En 1905, Belle commença à publier des annonces dans les journaux norvégiens : « Veuve séduisante propriétaire d’une grande ferme dans l’un des plus beaux districts du comté de La Porte, Indiana, recherche un gentleman également nanti pour une union de fortunes. Aucune réponse par courrier sauf si le prétendant est prêt à venir en personne. S’abstenir les faux-culs. » Ces annonces eurent un vif succès, recevant parfois jusqu’à huit réponses par jour.

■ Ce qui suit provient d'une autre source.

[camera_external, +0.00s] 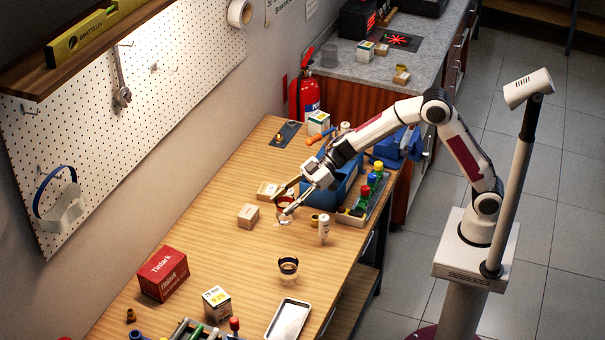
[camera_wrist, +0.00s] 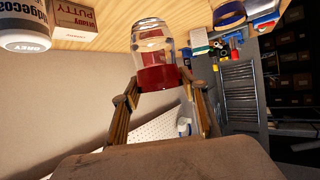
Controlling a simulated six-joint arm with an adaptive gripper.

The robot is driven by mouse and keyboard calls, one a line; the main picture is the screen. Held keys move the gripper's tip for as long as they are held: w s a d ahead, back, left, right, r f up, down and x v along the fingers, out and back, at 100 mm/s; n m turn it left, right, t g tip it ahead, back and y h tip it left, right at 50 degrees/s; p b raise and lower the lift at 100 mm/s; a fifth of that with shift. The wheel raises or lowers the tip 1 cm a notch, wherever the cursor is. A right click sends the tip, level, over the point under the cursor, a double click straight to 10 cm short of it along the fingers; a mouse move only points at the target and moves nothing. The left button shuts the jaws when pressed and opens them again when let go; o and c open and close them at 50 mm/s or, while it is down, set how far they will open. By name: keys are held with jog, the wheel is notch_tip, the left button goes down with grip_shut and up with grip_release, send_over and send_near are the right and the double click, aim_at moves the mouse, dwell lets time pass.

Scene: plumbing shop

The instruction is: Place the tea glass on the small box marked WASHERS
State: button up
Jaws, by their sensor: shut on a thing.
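I cannot read WASHERS on either box. My fingers hide part of the glass.
A blue bin (camera_external: 330,188) and a tray of coloured caps (camera_external: 352,215) are to the right. A red box (camera_external: 163,273) is front left. The bench's left middle is clear.

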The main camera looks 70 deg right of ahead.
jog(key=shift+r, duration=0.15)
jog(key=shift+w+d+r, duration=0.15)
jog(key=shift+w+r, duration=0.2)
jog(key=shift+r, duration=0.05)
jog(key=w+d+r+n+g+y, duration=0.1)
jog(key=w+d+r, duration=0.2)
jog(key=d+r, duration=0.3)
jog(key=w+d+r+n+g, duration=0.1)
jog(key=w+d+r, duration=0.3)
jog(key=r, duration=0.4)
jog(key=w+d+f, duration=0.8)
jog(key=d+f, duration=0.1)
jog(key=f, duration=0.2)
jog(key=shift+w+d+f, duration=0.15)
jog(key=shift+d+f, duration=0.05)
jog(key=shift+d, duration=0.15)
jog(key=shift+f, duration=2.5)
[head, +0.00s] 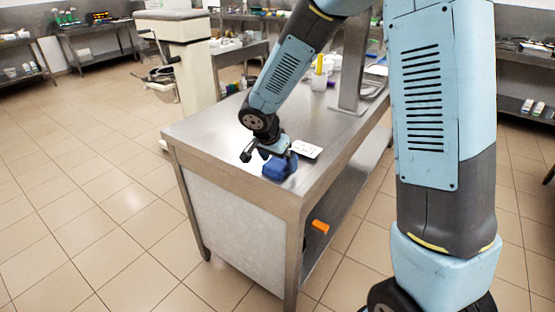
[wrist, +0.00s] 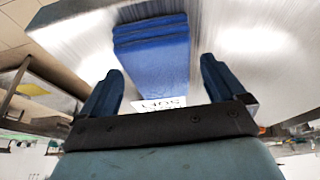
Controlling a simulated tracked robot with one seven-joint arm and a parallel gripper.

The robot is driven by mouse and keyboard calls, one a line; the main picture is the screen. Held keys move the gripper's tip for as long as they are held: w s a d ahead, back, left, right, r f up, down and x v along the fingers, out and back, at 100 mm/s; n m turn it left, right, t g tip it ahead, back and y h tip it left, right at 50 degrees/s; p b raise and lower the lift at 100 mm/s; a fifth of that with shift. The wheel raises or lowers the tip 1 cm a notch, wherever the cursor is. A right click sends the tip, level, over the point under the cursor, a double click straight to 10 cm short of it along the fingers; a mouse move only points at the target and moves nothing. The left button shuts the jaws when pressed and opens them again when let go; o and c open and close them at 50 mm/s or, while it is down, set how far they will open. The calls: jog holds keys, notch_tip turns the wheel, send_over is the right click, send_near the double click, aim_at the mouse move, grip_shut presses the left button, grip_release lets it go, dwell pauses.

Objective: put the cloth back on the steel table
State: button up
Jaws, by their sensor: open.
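The blue folded cloth (head: 279,167) rests on the near end of the steel table (head: 215,128), close to its front edge. In the wrist view the cloth (wrist: 152,52) lies in layers on the brushed steel top (wrist: 240,50), ahead of and between the two fingers. My gripper (head: 262,153) is just above and beside the cloth in the head view. In the wrist view my gripper (wrist: 158,85) is open, its fingers apart on either side, with nothing between them that I can see gripped. Whether a finger touches the cloth cannot be told.
A white card with lettering (head: 306,149) lies right of the cloth; it also shows in the wrist view (wrist: 160,104). A steel post (head: 352,65) and a white cup with yellow items (head: 319,80) stand farther back. An orange object (head: 320,226) is on the lower shelf.

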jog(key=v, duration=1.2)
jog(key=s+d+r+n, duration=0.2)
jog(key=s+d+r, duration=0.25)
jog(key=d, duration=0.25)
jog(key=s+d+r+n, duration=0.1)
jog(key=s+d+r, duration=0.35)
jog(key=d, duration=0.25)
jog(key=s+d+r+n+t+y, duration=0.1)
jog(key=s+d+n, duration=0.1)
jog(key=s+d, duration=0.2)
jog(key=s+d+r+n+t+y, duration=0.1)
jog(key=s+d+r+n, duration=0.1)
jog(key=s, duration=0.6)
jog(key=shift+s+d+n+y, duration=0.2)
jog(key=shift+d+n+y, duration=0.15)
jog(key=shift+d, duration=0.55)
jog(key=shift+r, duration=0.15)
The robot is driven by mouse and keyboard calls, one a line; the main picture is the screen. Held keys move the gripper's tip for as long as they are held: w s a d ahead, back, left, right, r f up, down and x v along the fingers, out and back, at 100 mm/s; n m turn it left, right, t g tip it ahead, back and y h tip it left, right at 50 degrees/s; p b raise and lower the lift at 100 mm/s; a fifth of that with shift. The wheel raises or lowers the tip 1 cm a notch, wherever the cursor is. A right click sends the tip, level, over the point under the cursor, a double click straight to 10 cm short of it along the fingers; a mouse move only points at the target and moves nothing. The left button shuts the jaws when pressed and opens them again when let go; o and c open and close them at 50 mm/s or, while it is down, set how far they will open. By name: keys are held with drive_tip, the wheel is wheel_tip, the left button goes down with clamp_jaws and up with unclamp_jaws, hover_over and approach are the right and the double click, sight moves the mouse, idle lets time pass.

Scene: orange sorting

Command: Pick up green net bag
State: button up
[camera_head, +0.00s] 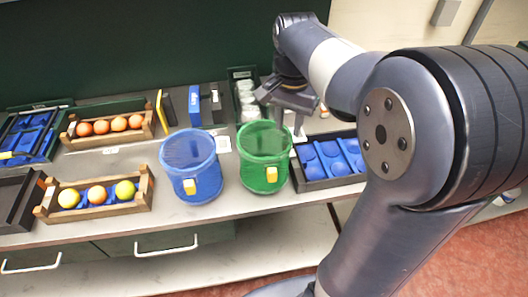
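The green net bag (262,172) stands upright on the counter, a round see-through bin shape with a yellow tag (271,175) on its front. My gripper (289,118) is above and behind its right rim, pointing down. The fingers are small and partly hidden, so I cannot tell whether they are open or shut, or whether they touch the rim. I see nothing held in it.
A blue net bag (187,167) stands just left of the green one. A black tray with blue cups (325,161) sits close on its right. Wooden crates with fruit (142,200) (70,142) are at left. The counter's front edge (215,217) runs close before the bags.

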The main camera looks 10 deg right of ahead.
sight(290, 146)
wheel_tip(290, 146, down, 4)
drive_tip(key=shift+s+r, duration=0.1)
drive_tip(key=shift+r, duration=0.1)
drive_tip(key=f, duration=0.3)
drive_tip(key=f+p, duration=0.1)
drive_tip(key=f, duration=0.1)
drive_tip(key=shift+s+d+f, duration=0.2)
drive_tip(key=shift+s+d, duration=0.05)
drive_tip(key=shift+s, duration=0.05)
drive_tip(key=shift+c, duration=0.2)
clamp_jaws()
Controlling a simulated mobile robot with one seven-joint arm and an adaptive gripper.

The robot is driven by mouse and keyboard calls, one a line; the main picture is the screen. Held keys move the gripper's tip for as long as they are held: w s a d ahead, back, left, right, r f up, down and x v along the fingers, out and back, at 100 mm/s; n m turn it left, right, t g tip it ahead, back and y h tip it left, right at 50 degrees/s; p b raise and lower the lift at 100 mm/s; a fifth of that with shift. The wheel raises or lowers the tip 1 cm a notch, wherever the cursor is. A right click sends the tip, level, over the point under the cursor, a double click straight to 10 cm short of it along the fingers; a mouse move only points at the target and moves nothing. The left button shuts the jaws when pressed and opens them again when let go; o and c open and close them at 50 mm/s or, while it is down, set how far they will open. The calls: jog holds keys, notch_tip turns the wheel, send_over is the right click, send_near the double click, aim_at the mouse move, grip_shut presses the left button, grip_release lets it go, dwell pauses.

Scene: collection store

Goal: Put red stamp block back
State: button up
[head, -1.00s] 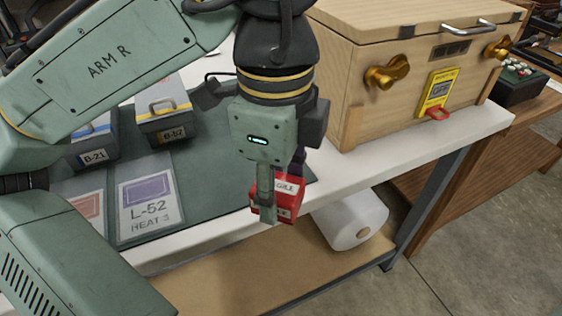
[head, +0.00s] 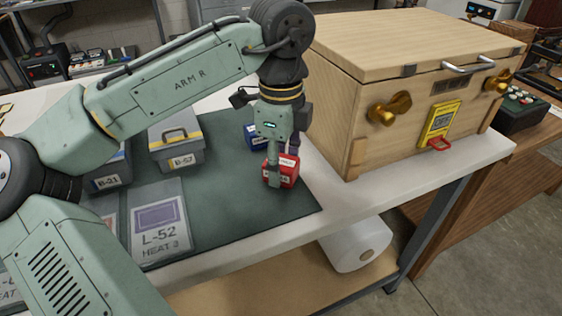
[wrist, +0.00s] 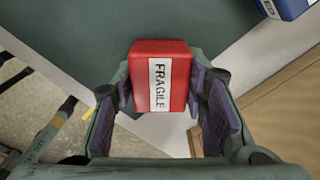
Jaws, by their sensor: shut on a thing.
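The red stamp block (head: 288,170) has a white label; in the wrist view (wrist: 178,78) the label reads FRAGILE. My gripper (head: 281,172) is shut on it, with one finger on each side of the block. The wrist view also shows my gripper (wrist: 165,100) with its purple-lined fingers beside the block. The block is over the front right part of the dark green mat (head: 240,214). I cannot tell whether its underside touches the mat.
A blue block (head: 256,137) stands just behind my gripper. A wooden chest (head: 345,100) with brass knobs stands close on the right. Grey case B-57 (head: 176,152) and card L-52 (head: 158,243) are to the left. The mat's front right is bare.

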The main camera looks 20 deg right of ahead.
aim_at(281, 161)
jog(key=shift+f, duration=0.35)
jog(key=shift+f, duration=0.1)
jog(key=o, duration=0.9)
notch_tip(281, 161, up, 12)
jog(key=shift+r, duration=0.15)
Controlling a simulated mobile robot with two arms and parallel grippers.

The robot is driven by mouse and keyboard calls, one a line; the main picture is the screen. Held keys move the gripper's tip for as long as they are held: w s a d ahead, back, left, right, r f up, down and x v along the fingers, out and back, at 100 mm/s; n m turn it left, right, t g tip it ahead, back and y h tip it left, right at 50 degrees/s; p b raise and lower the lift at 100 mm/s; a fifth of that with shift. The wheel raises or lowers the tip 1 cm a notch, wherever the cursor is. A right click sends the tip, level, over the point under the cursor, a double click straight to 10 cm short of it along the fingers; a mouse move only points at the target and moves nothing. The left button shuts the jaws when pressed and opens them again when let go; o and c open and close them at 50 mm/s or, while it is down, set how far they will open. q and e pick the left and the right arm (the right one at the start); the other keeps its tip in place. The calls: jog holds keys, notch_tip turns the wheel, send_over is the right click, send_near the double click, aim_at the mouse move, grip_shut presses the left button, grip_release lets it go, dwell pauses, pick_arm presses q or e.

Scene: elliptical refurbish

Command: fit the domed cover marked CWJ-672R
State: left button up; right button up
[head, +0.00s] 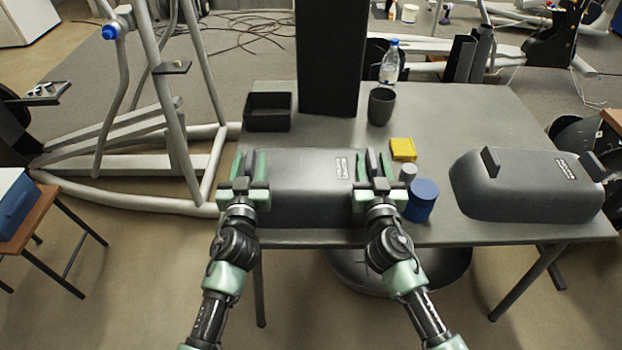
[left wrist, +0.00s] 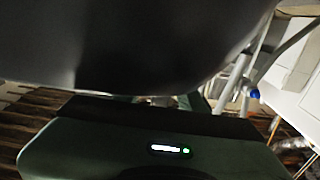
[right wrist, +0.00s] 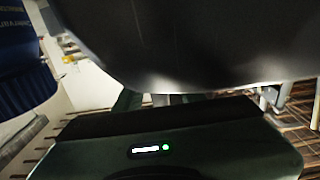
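A dark grey domed cover (head: 305,185) lies lengthwise at the table's front edge, with a small white label whose print is too small to read. A similar cover (head: 525,190) with a label and two upright dark tabs stands at the right. My left gripper (head: 249,168) is at the left end of the middle cover, its fingers on either side of a dark upright part. My right gripper (head: 375,168) is likewise at the right end. Whether the fingers press on these parts is unclear. Both wrist views show a dark curved surface close up, seemingly this cover; the fingertips are hidden there.
A tall black column (head: 331,60) stands behind the middle cover. A black open bin (head: 268,112), a dark cup (head: 381,106), a bottle (head: 389,65), a yellow box (head: 403,149), a grey cylinder (head: 408,172) and a blue cylinder (head: 422,200) surround it. Bare tabletop (head: 460,115) shows at the back right.

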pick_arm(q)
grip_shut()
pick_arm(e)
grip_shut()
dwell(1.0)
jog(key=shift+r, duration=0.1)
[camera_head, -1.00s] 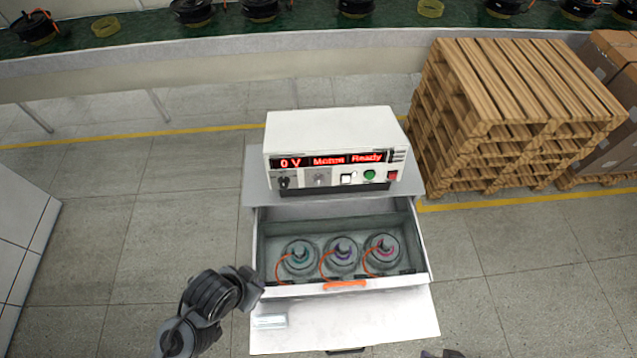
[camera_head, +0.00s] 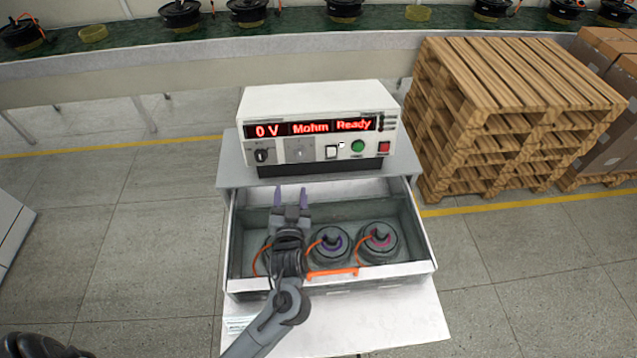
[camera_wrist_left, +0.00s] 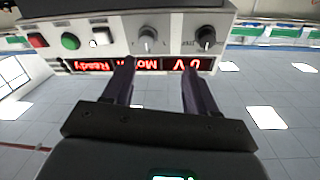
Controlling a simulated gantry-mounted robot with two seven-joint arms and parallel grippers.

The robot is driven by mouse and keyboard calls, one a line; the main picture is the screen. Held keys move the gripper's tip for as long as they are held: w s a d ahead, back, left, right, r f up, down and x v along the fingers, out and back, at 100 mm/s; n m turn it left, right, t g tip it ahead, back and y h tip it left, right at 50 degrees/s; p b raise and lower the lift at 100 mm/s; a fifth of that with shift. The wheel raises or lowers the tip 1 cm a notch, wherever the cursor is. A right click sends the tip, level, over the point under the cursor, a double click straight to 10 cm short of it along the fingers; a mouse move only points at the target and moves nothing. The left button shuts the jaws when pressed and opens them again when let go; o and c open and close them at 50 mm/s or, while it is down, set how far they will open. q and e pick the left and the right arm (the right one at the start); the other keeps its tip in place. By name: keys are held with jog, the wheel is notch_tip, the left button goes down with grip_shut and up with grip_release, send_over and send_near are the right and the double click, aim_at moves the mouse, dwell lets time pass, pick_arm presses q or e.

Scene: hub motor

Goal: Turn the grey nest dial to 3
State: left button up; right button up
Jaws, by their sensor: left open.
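The grey dial (camera_head: 301,153) is a small knob on the front panel of the white tester (camera_head: 318,103), right of a black dial (camera_head: 261,156). It also shows in the left wrist view (camera_wrist_left: 147,40), where the panel appears upside down. Its setting is too small to read. The display reads "0 V", "Mohm", "Ready". My left gripper (camera_head: 291,198) is open and empty, with its fingers pointing at the tester from below and in front, apart from the dial. In the left wrist view the fingertips (camera_wrist_left: 158,70) are spread below the dials. My right gripper is not in view.
A white square button (camera_head: 331,152), green button (camera_head: 358,146) and red button (camera_head: 384,147) are right of the dial. Below is an open drawer (camera_head: 432,262) with several hub motors, one partly hidden by my arm. Stacked pallets (camera_head: 505,125) stand at right.

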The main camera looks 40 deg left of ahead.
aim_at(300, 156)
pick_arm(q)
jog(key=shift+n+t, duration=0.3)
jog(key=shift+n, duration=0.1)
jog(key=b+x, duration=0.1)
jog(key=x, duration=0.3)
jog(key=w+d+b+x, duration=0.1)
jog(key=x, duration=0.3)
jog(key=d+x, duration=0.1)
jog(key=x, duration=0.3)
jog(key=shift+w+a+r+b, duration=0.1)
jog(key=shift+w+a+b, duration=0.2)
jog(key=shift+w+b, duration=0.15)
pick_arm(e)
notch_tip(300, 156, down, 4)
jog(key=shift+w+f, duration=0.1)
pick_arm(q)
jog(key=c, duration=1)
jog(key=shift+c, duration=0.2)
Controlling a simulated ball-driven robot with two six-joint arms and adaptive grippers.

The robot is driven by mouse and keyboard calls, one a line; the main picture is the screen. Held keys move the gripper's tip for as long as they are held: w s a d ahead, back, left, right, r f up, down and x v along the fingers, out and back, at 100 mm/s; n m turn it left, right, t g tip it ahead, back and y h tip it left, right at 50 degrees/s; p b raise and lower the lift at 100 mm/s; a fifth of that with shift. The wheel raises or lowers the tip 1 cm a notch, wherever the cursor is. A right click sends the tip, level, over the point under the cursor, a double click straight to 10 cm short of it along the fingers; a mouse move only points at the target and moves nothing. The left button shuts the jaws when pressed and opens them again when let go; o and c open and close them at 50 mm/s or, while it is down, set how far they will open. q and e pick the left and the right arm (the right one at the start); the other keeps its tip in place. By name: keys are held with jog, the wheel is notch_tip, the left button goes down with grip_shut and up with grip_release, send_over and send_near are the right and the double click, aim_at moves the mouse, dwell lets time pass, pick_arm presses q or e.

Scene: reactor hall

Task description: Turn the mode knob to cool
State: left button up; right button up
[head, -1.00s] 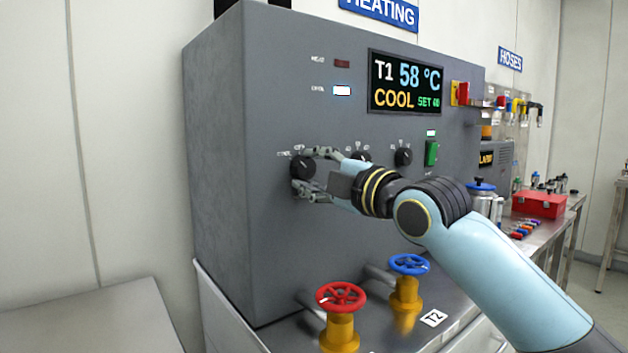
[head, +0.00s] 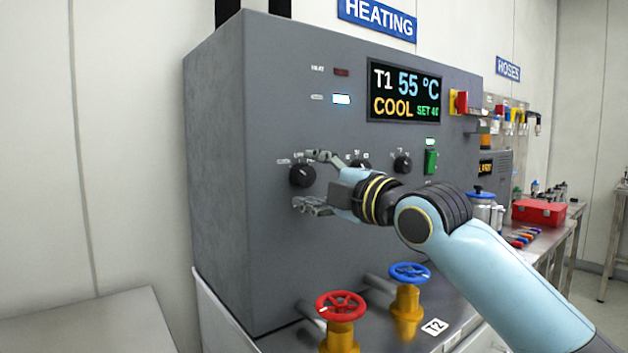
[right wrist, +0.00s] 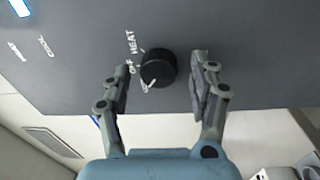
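The mode knob (head: 302,175) is black and round, on the grey panel's left side. In the right wrist view the knob (right wrist: 158,69) has HEAT and OFF printed beside it, and a white mark at its lower-left edge near a partly hidden label. My right gripper (head: 308,181) is open, with one finger above and one below the knob. In the right wrist view the gripper (right wrist: 160,77) shows clear gaps between both fingers and the knob. The display (head: 404,92) reads T1 55 °C, COOL. The lower lamp (head: 341,99) is lit; the heat lamp (head: 342,72) is dark. My left gripper is not in view.
Two more black knobs sit to the right, one (head: 403,164) clear and one partly behind my right wrist. A green switch (head: 431,161) is beyond them. A red valve wheel (head: 341,305) and a blue valve wheel (head: 409,273) stand below my arm.

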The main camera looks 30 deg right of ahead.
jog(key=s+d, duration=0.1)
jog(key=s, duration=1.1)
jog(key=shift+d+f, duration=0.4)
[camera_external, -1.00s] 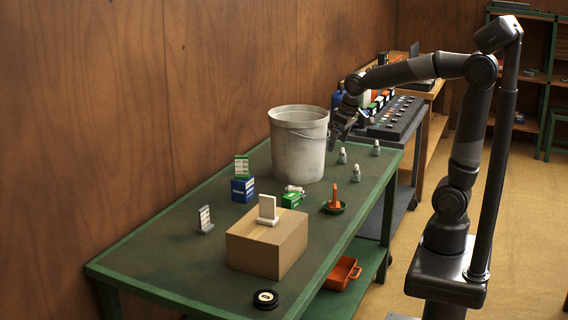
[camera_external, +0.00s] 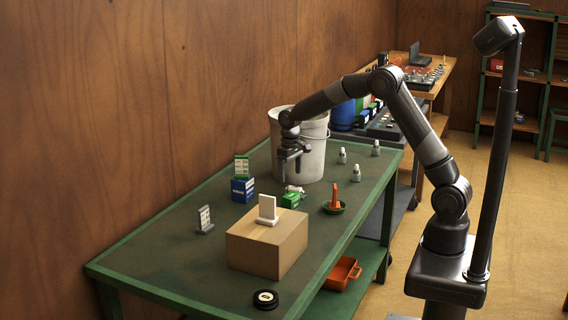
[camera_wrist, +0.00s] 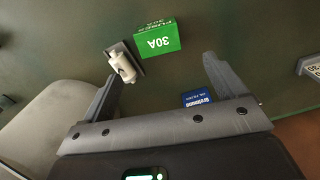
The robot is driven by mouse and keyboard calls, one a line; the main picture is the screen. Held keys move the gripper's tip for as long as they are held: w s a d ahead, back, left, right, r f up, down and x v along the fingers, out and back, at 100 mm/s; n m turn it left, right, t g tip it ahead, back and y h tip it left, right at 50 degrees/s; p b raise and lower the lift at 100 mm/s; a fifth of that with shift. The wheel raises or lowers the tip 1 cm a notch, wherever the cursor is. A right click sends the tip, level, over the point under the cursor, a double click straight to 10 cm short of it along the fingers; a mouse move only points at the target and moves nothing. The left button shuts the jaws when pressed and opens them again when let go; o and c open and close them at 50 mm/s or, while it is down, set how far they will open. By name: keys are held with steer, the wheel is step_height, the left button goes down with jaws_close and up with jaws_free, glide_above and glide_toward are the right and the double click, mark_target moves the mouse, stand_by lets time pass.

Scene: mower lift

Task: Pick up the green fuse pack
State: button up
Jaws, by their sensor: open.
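The green fuse pack (camera_external: 290,201) is a small box lying on the green table in front of the bucket. In the wrist view the green fuse pack (camera_wrist: 158,38) shows "30A" on its face, just beyond my fingertips. A small white cylinder on a dark base (camera_wrist: 122,66) is right next to it on the left. My gripper (camera_external: 292,174) points down above the pack. In the wrist view my gripper (camera_wrist: 160,75) is open with nothing between its fingers.
A grey bucket (camera_external: 312,159) stands close behind my gripper. A blue box (camera_external: 242,190) with a green-and-white piece on it is to the left. A cardboard box (camera_external: 256,250) is nearer the camera.

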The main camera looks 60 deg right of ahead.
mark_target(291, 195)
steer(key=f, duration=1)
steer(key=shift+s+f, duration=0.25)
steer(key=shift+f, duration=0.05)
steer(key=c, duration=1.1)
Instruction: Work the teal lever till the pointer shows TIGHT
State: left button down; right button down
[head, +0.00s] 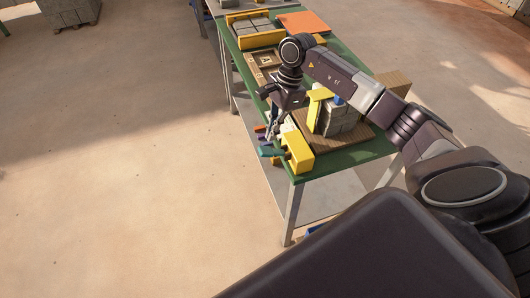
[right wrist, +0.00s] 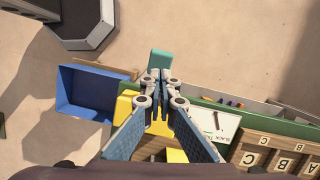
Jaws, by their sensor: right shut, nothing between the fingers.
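The teal lever (right wrist: 160,59) shows in the right wrist view just beyond my fingertips, its end pointing away from the yellow press (right wrist: 124,106). In the head view the lever (head: 267,152) sticks out left of the yellow press body (head: 299,153) at the table's near end. My right gripper (right wrist: 160,76) is shut and empty, its tips over or against the lever; I cannot tell if they touch. It also shows in the head view (head: 273,136). A white dial plate (right wrist: 215,122) with a thin dark pointer lies right of the fingers; the reading is too small to tell. My left gripper is out of view.
A blue bin (right wrist: 88,92) lies left of the press in the wrist view. A wooden tray with lettered squares (right wrist: 272,156) is at lower right. Grey blocks (head: 340,120) sit on a wooden board behind the press. Floor left of the green table (head: 345,157) is clear.

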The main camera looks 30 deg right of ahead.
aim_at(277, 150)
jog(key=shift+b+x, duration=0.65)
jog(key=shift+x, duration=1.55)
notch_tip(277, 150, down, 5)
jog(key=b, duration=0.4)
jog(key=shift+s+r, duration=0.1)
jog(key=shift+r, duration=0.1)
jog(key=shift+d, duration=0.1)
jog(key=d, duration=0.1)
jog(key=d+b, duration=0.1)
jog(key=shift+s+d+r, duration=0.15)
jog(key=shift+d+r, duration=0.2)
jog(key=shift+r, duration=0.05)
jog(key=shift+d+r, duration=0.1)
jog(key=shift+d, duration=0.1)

Une longue liste de victimes
D’après Harold Schechter, auteur de true crime, Belle savait repérer ses proies : des hommes norvégiens solitaires, coupés de leurs familles, qu’elle séduisait avec la promesse de la cuisine norvégienne et d’une vie confortable à la ferme. Elle entretint une correspondance de 18 mois avec Andrew Helgelien, d’abord professionnelle puis romantique, ornée de déclarations passionnées. Helgelien arriva à la ferme en janvier 1908, déposa une forte somme à la banque et la réclama en liquide quelques jours plus tard. Ce fut la dernière fois qu’on le vit vivant.
D’autres hommes répondant aux annonces et apportant de l’argent disparurent également, comme George Berry, Christian Hilkven, Emil Tell, Ole Budsberg ou John Moe, avec des sommes allant jusqu’à 2 000 dollars, une fortune pour l’époque.
Le rôle trouble de Ray Lamphere
En juillet 1907, Belle embaucha Ray Lamphere comme ouvrier agricole ; ils devinrent amants. Mais Lamphere, trop pauvre, fut rapidement mis à l’écart au profit d’Helgelien. Renvoyé après une dispute, il harcela Gunness, contraignant la tueuse à réclamer l’intervention de la police et à tenter de le faire déclarer fou. Quelques semaines après, Andrew Helgelien disparut mystérieusement, suscitant l’inquiétude de son frère Asle. Ce dernier contacta Belle, qui répondit qu’Andrew était parti à Chicago et avait demandé à être laissé tranquille, alimentant de lourds soupçons.
La ferme Gunness détruite par un incendie
Le 27 avril 1909, Belle confia à son avocat qu’elle craignait pour sa vie, invoquant Lamphere comme menace potentielle et souhaitant préparer son testament. Le lendemain, sa ferme fut ravagée par un incendie. Trois de ses enfants périrent dans les flammes et un corps féminin, retrouvé sans tête, fut supposé être celui de Gunness. Ray Lamphere fut arrêté et accusé d’incendie criminel et de meurtre. Pendant que les habitants fouillaient les ruines à la recherche de la tête manquante, ils découvrirent de nombreux membres humains, dont ceux de son fils adoptif Jenny Olsen, que Belle prétendait avoir envoyé à l’école en Californie.
La maîtresse au château de la mort
Rapidement, la presse surnomma Belle Gunness « l’ogresse de l’Indiana », « la goule de La Porte », « la maîtresse du château de la mort » ou encore « la princesse des enfers ». La police retrouva plus de onze sacs remplis de morceaux de corps humains enterrés sur la propriété. La ferme devint une attraction macabre, attirant jusqu’à 20 000 curieux venus assister aux fouilles.
Si le corps découvert n’était pas celui de Belle, celle-ci courrait toujours. Des témoignages surgirent de tout le pays, mais le 19 mai, les autorités identifièrent une prothèse dentaire appartenant à Gunness parmi les débris, concluant l’enquête. Lamphere fut finalement relaxé des accusations de meurtre mais condamné pour incendie, mourant plus tard de la tuberculose.